__Description of the task__. Without including any pictures, write out all the entries exactly.

__Records for this task__.
begin
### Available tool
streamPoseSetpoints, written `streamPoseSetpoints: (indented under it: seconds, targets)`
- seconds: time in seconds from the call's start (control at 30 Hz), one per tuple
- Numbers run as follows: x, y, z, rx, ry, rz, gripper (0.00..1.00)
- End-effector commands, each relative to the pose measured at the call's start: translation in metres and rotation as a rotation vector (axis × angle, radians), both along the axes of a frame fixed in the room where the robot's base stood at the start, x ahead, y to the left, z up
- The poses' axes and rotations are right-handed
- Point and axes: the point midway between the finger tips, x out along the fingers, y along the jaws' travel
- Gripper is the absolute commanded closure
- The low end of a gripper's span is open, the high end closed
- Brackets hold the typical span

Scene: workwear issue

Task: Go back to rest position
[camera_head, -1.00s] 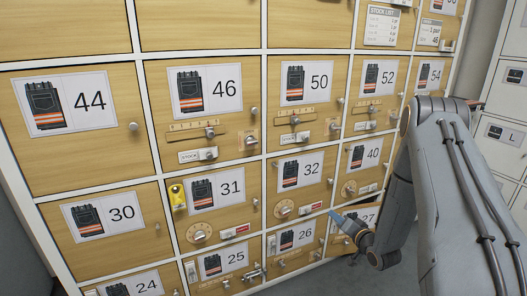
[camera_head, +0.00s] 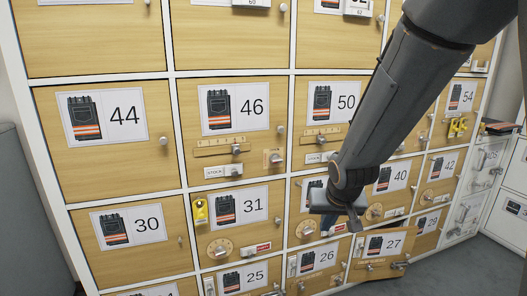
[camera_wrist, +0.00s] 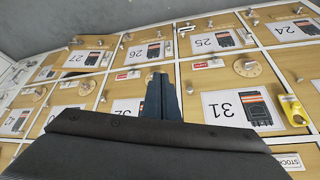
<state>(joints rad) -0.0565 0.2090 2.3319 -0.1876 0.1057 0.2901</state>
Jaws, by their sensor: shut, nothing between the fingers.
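My gripper (camera_head: 356,222) hangs in front of the locker wall, near the doors around 32 and 27, at the end of my arm. In the wrist view its dark blue fingers (camera_wrist: 162,97) are together with nothing between them. The fingers show against the doors, apart from any handle as far as I can see. Door 27 (camera_head: 378,252) stands swung out from the wall, with a dark gap beside it. It also shows in the wrist view (camera_wrist: 84,60). My arm hides much of door 32 and the door above it.
Wooden locker doors with number cards, knobs and latches fill the view. A yellow tag (camera_head: 201,211) hangs by door 31 (camera_head: 238,207). Yellow pieces (camera_head: 457,127) hang near door 54. White lockers (camera_head: 490,160) stand at the right. Grey floor (camera_head: 455,270) is clear at lower right.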

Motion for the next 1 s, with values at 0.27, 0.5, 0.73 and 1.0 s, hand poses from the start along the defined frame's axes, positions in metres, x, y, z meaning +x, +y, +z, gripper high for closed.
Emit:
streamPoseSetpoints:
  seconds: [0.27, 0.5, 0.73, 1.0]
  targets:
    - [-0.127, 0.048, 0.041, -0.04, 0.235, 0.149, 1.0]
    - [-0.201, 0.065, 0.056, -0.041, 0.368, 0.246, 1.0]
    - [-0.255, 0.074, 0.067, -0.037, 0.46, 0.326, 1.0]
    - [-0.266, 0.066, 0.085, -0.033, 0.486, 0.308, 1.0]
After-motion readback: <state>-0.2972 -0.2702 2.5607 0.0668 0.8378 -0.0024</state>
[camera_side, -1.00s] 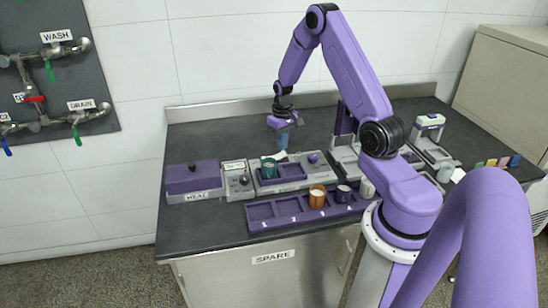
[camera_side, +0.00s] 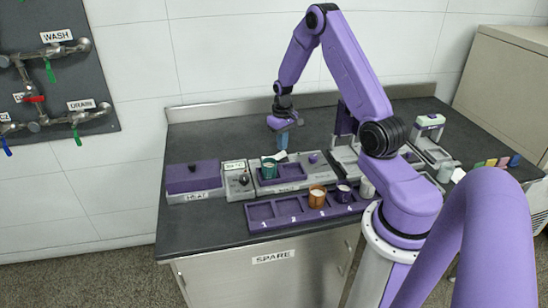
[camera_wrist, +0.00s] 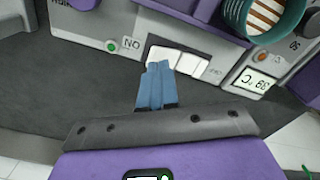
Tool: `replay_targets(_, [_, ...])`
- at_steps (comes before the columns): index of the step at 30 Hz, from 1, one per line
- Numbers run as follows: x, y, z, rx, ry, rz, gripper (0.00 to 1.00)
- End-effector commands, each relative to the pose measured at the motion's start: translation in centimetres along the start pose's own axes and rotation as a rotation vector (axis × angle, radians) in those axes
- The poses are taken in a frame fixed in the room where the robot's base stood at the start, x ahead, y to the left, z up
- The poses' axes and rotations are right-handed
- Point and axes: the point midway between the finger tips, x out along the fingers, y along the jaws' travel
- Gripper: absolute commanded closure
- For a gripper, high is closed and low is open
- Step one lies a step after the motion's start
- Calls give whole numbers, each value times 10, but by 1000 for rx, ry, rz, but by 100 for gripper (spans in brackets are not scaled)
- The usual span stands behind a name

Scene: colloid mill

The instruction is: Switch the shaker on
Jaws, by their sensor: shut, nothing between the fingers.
end
__Solution below__.
### Available tool
streamPoseSetpoints, written `streamPoseSetpoints: (indented under it: seconds, targets)`
- seconds: time in seconds from the call's start (control at 30 Hz), one per tuple
- Numbers run as follows: x, y, z, rx, ry, rz, gripper (0.00..1.00)
- End-effector commands, each relative to the pose measured at the call's start: translation in metres and rotation as a rotation vector (axis × angle, radians), both along the axes of a frame fixed in the room where the robot's base stood at the start, x ahead, y to the left, z up
- The poses' axes and rotations are right-handed
- Point and axes: the point midway between the finger tips, x out along the fingers, y along the jaws' travel
- Gripper is the absolute commanded closure
- The low end of a gripper's span is open, the high end closed
- Brackets hold the typical span

Scene: workwear issue

Task: Go back to rest position
[camera_head, -1.00s] 
[camera_head, +0.00s] 
[camera_wrist, +0.00s] 
<state>(joints rad) -0.0565 0.2090 2.3319 -0.1876 0.1057 0.2901</state>
Jaws, by their sensor: shut, nothing between the fingers.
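My gripper (camera_head: 356,222) hangs in front of the locker wall, near the doors around 32 and 27, at the end of my arm. In the wrist view its dark blue fingers (camera_wrist: 162,97) are together with nothing between them. The fingers show against the doors, apart from any handle as far as I can see. Door 27 (camera_head: 378,252) stands swung out from the wall, with a dark gap beside it. It also shows in the wrist view (camera_wrist: 84,60). My arm hides much of door 32 and the door above it.
Wooden locker doors with number cards, knobs and latches fill the view. A yellow tag (camera_head: 201,211) hangs by door 31 (camera_head: 238,207). Yellow pieces (camera_head: 457,127) hang near door 54. White lockers (camera_head: 490,160) stand at the right. Grey floor (camera_head: 455,270) is clear at lower right.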

Motion for the next 1 s, with values at 0.27, 0.5, 0.73 and 1.0 s, hand poses from the start along the defined frame's axes, positions in metres, x, y, z meaning +x, +y, +z, gripper high for closed.
Emit:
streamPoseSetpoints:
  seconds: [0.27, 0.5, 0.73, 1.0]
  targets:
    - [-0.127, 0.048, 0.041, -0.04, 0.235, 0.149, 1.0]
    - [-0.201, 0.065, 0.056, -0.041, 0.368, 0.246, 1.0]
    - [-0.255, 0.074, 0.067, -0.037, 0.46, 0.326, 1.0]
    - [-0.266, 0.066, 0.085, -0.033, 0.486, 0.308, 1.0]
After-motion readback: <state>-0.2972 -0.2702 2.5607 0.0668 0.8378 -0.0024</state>
[camera_side, -1.00s] 
[camera_side, +0.00s] 
[camera_wrist, +0.00s] 
Tool: `replay_targets(_, [_, ...])`
- at_steps (comes before the columns): index of the step at 30 Hz, from 1, one per line
- Numbers run as follows: x, y, z, rx, ry, rz, gripper (0.00 to 1.00)
- End-effector commands, each relative to the pose measured at the motion's start: translation in centimetres along the start pose's own axes and rotation as a rotation vector (axis × angle, radians) in those axes
- The poses are taken in a frame fixed in the room where the robot's base stood at the start, x ahead, y to the left, z up
- The poses' axes and rotations are right-handed
- Point and axes: the point midway between the finger tips, x out along the fingers, y along the jaws' travel
- Gripper: absolute commanded closure
- For a gripper, high is closed and low is open
- Step one lies a step after the motion's start
- Calls give whole numbers, each value times 10, but by 1000 for rx, ry, rz, but by 100 for gripper (spans in brackets are not scaled)
- The usual span stands behind a name

Scene: colloid mill

The instruction is: Switch the shaker on
Jaws, by their sensor: shut, nothing between the fingers.

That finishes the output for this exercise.